Truworths’ ability to deliver on consumers’ fashion tastes was the key reason it was trading ahead of bigger rival Foschini, analysts said yesterday.

July 22, 2008

By Tom Robbins

Cape Town – Truworths’ ability to deliver on consumers’ fashion tastes was the key reason it was trading ahead of bigger rival Foschini, analysts said yesterday.

Truworths has been one of the few credit retailers of discretionary goods to show resilience in sales, as interest rates have climbed by 5 percentage points over the past two years.

In the 46 weeks to May 18, Truworths sales were up 13.9 percent, compared with the same period a year ago. Since then sales growth has slowed to 10 percent in the four weeks to May 22, as higher living costs have cut into consumer spending.

Foschini’s six-month sales to March were up only 3.7 percent.

Mark Ansley, a portfolio manager at Cadiz, said the Truworths buying team’s skill at reading the fashion market gave the clothing retailer an edge over rivals. In addition it sourced significant stock from local manufacturers, resulting in quick turnaround times, Ansley said. This enabled the buying team to place small orders of items, which they could add to at short notice if need be.

But Ansley questioned the retailer’s relatively aggressive credit granting policy, which he said had the potential to hurt it through a significant rise in bad debts. But for now he believed profit from high product sales margins and interest earned on consumer loans was still exceeding the cost of bad debts from its band of riskier customers.

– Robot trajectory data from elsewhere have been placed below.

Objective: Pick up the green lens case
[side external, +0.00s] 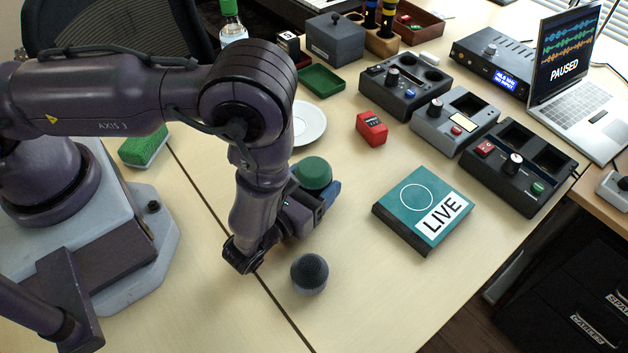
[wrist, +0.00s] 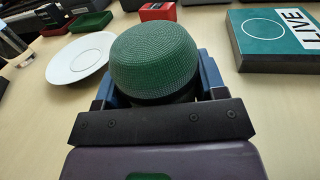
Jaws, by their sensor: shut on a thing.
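My gripper (side external: 316,190) is low over the table and shut on a round green mesh-domed thing (side external: 314,172), which looks like a microphone head. In the wrist view the green dome (wrist: 156,60) sits upright between the blue fingers. Its lower part is hidden by the gripper, and I cannot tell whether it touches the table. I see nothing that is plainly a lens case. Other green things are an open tray (side external: 321,81) at the back and a green and white block (side external: 143,148) beside my base.
A dark mesh ball (side external: 309,272) stands in front of my gripper. A white saucer (side external: 308,124) lies behind it, and a red box (side external: 371,128) farther right. The teal LIVE box (side external: 400,199) is at right. Control boxes (side external: 470,118) line the back right. Table between gripper and LIVE box is clear.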

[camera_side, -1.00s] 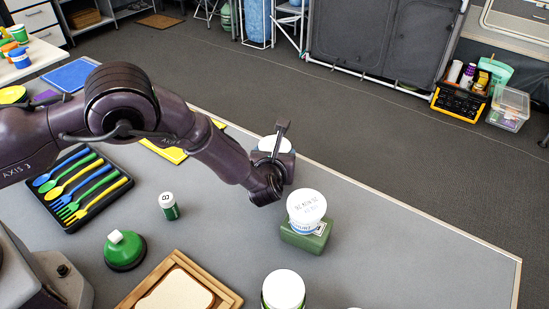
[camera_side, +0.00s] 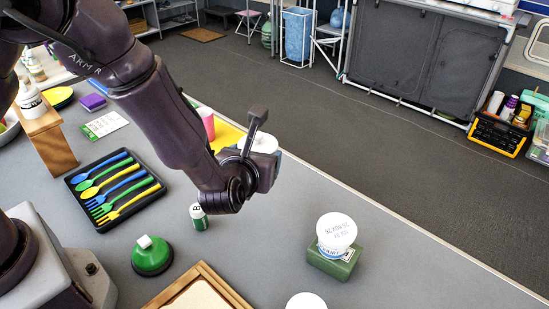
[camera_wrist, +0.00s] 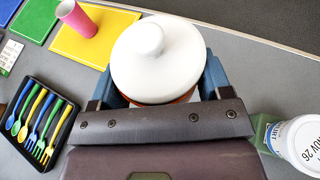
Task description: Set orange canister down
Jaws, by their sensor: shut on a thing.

Conversely, Foschini had a far more conservative approach to granting store cards, including prior to the introduction of the stricter lending criteria of the National Credit Act in June last year. This would have lost Foschini sales but could prove to be prudent in the current high interest rate environment.

Foschini had taken a relatively aggressive approach to opening new stores, which could cause short-term pain but would get it well prepared for the consumer upturn.

Syd Vianello, a retail analyst at Nedcor Securities, said that while Truworths sales growth was also slowing, it had a 25-year record of outperforming rivals through selling “a feel-good factor”. This was through continually innovating products and store designs, Vianello said.

“There is no reason for Foschini not to be performing the same as Truworths, but Foschini does not have the right products.” New management at the core Foschini brand, including new divisional managing director Abigail Bisogno, could build a more formidable product pipeline.”It takes four [fashion] seasons to turn a ship around and they have been through two.”

Vianello shared Ansley’s concerns that Truworths was boosting sales by offering relatively easy credit.

“We think there is a deliberate push to extend accounts from six months to 12 months.”

This would “artificially” boost sales over the short term, but when consumers’ ability to take on new credit was exhausted sales would normalise.

Truworths shares lost 2.85 percent to R25.26. Foschini lost 5.74 percent to R32.52.